• _Information provided_:
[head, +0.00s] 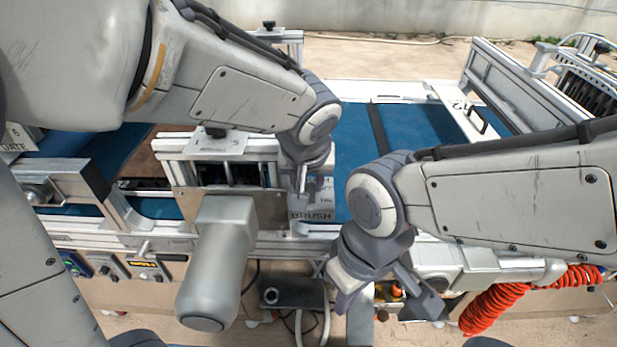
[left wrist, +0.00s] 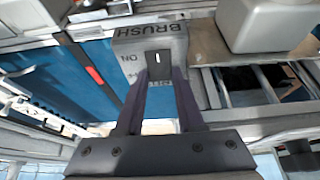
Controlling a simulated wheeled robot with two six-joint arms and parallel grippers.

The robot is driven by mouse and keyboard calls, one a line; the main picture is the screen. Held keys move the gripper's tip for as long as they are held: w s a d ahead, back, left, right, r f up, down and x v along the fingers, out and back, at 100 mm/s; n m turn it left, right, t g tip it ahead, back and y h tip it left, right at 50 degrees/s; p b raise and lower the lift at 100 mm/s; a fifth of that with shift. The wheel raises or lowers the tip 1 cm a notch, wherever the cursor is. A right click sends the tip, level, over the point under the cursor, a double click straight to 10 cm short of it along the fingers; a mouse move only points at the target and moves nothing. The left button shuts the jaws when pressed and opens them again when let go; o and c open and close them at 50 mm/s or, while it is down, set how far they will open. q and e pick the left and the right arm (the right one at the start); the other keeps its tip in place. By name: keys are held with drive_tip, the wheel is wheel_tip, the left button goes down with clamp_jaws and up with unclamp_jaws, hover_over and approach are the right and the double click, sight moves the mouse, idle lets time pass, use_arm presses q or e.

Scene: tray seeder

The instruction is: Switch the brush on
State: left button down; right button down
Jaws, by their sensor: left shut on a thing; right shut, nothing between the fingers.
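The brush switch box is a grey box labelled BRUSH (head: 312,216), on the machine's near side in the head view. In the left wrist view the box (left wrist: 150,40) shows upside down, with an ON mark left of a black knob (left wrist: 158,57) that bears a white line. My left gripper (head: 303,188) reaches down to the box.
A grey rounded housing (head: 222,255) stands close left of the box. A blue belt (head: 420,125) runs behind it between pale rails. A coiled orange hose (head: 492,308) hangs at the lower right. A small panel with a lit display (head: 147,271) is at the lower left.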

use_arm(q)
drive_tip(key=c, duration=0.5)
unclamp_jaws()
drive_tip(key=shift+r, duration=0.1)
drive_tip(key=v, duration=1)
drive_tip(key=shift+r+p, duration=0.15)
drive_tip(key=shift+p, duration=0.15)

• _What this task involves_: Copy out all the data exactly; skip the pictures.

• _Result_:
[head, +0.00s] 
[left wrist, +0.00s] 
Controlling a simulated wheeled robot with two six-joint arms and parallel grippers.

The robot is driven by mouse and keyboard calls, one a line; the main picture is the screen. Held keys move the gripper's tip for as long as they are held: w s a d ahead, back, left, right, r f up, down and x v along the fingers, out and back, at 100 mm/s; n m turn it left, right, t g tip it ahead, back and y h tip it left, right at 50 degrees/s; p b raise and lower the lift at 100 mm/s; a fifth of that with shift. The wheel raises or lowers the tip 1 cm a notch, wherever the cursor is. A right click sends the tip, level, over the point under the cursor, a double click straight to 10 cm short of it along the fingers; a mouse move only points at the target and moves nothing. The left button shuts the jaws when pressed and opens them again when let go; o and c open and close them at 50 mm/s or, while it is down, set how far they will open. q and e pick the left and the right arm (the right one at the start); the other keeps its tip in place. By name: keys are held with drive_tip, the wheel is wheel_tip, the left button goes down with clamp_jaws and up with unclamp_jaws, hover_over and approach are the right and the double click, sight moves the mouse, idle lets time pass, use_arm presses q or e.

Scene: tray seeder

The instruction is: Switch the brush on
State: left button down; right button down
Jaws, by their sensor: left shut on a thing; right shut, nothing between the fingers.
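The brush switch box is a grey box labelled BRUSH (head: 312,216), on the machine's near side in the head view. In the left wrist view the box (left wrist: 150,40) shows upside down, with an ON mark left of a black knob (left wrist: 158,57) that bears a white line. My left gripper (head: 303,188) reaches down to the box.
A grey rounded housing (head: 222,255) stands close left of the box. A blue belt (head: 420,125) runs behind it between pale rails. A coiled orange hose (head: 492,308) hangs at the lower right. A small panel with a lit display (head: 147,271) is at the lower left.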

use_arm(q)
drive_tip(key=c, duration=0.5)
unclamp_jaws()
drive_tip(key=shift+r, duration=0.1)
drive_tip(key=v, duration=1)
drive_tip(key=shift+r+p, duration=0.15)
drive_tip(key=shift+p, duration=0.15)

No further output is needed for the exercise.